(Robot trajectory data)
§ §

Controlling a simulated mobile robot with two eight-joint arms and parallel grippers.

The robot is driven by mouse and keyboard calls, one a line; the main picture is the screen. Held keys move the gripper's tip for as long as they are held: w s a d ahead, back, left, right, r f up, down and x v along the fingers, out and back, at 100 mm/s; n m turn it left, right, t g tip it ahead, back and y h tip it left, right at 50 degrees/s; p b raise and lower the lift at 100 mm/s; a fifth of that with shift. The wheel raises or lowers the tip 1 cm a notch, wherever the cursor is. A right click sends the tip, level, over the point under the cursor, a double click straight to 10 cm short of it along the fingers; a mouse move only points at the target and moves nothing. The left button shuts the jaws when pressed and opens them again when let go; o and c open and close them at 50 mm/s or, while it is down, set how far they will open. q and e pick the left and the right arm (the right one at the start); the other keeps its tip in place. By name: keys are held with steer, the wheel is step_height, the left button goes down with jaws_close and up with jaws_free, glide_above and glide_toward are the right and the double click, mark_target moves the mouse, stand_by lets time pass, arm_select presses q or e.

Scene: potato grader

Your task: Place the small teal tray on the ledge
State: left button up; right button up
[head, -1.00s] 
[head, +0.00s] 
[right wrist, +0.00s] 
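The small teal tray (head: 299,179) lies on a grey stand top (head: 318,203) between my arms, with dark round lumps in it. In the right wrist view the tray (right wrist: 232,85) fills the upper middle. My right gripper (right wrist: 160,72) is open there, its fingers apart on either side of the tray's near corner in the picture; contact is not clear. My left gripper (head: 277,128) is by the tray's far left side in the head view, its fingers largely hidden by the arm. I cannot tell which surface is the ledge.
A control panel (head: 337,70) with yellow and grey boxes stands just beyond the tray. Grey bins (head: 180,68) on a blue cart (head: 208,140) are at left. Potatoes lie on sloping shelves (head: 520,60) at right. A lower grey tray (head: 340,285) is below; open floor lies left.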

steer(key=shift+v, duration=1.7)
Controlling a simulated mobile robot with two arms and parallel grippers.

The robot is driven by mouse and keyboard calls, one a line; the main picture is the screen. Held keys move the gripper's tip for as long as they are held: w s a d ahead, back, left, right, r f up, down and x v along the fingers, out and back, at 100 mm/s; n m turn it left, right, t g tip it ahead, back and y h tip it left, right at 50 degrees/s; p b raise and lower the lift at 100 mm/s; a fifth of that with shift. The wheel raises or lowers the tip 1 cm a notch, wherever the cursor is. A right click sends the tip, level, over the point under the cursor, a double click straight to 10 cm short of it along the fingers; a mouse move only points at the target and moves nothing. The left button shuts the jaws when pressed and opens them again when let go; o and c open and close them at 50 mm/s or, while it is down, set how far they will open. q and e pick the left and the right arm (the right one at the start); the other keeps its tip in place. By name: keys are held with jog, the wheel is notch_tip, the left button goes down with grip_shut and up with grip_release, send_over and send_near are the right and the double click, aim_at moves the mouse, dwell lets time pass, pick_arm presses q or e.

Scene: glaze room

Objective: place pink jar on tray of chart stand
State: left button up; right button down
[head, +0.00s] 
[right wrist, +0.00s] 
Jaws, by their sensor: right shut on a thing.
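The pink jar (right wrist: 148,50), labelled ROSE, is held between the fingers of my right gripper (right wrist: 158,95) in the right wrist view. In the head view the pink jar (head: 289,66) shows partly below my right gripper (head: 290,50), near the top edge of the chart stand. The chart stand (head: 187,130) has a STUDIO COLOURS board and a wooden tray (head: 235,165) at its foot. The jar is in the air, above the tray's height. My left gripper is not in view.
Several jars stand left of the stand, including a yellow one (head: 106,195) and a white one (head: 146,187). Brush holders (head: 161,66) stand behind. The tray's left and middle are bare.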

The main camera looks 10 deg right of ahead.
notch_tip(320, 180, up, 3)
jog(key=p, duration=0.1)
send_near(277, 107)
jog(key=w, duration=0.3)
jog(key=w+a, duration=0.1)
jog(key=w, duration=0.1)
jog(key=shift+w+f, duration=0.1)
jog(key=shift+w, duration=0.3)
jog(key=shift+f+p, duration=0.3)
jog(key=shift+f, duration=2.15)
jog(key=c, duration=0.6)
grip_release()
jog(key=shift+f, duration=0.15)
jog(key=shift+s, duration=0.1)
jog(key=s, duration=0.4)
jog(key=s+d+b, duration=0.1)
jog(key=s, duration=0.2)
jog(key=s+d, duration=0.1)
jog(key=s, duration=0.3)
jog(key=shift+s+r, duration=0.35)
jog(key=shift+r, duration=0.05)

§ §

-- AIM --
Using the listing above, locate the lines that hold "grippers" and copy each one.

-- RESPONSE TO THE TASK --
Controlling a simulated mobile robot with two eight-joint arms and parallel grippers.
Controlling a simulated mobile robot with two arms and parallel grippers.

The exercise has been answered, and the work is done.